━━━━━ Data extract ━━━━━

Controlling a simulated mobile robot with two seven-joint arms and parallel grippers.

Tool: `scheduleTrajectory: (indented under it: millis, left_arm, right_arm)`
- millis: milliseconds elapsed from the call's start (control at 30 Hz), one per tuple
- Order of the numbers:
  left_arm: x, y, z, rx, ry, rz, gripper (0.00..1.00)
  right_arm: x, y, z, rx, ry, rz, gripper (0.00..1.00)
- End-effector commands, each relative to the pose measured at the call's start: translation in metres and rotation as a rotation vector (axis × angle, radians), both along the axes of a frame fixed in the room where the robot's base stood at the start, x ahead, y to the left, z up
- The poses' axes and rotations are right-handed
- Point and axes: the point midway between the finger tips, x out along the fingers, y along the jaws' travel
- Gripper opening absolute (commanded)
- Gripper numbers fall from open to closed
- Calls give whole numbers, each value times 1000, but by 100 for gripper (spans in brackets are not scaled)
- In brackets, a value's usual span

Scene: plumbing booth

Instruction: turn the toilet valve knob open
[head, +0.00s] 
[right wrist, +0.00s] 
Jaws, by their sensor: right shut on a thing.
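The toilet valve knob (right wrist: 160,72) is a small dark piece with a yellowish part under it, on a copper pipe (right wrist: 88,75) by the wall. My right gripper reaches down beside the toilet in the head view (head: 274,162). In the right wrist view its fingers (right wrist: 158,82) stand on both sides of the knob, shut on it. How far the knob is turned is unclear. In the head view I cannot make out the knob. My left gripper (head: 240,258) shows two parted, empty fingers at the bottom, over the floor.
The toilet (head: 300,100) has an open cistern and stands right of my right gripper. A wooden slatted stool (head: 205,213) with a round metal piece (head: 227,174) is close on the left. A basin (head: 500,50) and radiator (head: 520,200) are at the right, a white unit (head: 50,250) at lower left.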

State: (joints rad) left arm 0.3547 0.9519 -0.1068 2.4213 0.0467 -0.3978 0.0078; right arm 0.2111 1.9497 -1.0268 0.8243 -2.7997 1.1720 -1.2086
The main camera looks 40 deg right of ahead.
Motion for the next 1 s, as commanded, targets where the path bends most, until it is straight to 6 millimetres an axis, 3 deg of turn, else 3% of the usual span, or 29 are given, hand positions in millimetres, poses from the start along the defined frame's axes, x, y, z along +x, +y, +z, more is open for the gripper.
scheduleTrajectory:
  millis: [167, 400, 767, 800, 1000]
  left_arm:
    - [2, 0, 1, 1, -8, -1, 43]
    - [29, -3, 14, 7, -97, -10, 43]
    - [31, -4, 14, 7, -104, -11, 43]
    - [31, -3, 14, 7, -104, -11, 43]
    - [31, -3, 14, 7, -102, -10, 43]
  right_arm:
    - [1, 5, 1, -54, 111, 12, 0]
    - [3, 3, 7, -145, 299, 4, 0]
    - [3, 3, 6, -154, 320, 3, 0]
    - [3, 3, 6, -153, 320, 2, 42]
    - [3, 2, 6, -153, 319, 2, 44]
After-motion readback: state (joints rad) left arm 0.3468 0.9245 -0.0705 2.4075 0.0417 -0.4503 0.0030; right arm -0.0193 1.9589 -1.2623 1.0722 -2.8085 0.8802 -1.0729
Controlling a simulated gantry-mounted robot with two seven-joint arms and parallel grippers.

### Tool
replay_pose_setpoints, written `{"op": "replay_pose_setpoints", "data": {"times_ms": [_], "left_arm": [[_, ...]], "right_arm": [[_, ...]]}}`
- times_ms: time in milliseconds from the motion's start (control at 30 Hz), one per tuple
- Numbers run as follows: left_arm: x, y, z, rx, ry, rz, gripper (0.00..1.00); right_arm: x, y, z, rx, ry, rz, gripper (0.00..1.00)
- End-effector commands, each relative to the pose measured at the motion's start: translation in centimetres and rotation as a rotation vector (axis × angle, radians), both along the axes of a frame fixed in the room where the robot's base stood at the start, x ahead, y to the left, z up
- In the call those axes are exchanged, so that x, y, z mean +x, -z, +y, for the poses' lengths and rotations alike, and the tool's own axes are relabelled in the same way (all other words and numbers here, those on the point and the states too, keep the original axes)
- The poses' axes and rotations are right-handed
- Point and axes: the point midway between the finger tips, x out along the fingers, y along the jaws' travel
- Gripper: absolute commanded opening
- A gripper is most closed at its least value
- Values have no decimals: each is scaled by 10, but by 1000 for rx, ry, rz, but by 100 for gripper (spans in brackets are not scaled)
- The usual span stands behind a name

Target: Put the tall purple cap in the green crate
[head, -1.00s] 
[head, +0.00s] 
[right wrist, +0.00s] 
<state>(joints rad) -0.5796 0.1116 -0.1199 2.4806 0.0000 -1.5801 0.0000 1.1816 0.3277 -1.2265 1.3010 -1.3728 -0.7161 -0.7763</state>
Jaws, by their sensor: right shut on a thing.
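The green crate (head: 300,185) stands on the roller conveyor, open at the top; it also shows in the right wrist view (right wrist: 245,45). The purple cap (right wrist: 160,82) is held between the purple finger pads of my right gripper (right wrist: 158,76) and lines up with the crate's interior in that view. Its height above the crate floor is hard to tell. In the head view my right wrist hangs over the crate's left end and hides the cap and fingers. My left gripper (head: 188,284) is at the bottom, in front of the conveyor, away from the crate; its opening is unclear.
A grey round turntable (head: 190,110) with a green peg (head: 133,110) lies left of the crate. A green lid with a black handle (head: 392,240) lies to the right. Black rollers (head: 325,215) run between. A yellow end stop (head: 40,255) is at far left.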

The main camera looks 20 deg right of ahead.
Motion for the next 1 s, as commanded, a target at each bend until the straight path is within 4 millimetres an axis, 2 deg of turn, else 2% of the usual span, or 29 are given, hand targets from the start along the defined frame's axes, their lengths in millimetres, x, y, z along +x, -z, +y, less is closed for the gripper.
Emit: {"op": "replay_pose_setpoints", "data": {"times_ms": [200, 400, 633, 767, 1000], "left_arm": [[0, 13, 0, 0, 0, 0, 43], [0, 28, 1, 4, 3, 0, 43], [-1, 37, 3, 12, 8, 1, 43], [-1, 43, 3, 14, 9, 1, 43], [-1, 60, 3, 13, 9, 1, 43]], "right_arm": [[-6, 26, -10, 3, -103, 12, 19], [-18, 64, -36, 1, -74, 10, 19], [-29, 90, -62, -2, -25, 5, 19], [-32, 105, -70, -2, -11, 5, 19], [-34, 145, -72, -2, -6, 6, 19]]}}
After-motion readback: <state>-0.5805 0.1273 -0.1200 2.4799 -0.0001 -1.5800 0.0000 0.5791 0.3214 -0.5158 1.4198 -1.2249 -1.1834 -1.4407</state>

━━━━━

> [Written exercise]: Extract the lines from the line with "- The usual span stands behind a name" through the line with "<state>(joints rad) -0.5796". Keep both of those lines, copy everything exactly, and add nothing.

> [Correct response]:
- The usual span stands behind a name

Target: Put the tall purple cap in the green crate
[head, -1.00s] 
[head, +0.00s] 
[right wrist, +0.00s] 
<state>(joints rad) -0.5796 0.1116 -0.1199 2.4806 0.0000 -1.5801 0.0000 1.1816 0.3277 -1.2265 1.3010 -1.3728 -0.7161 -0.7763</state>

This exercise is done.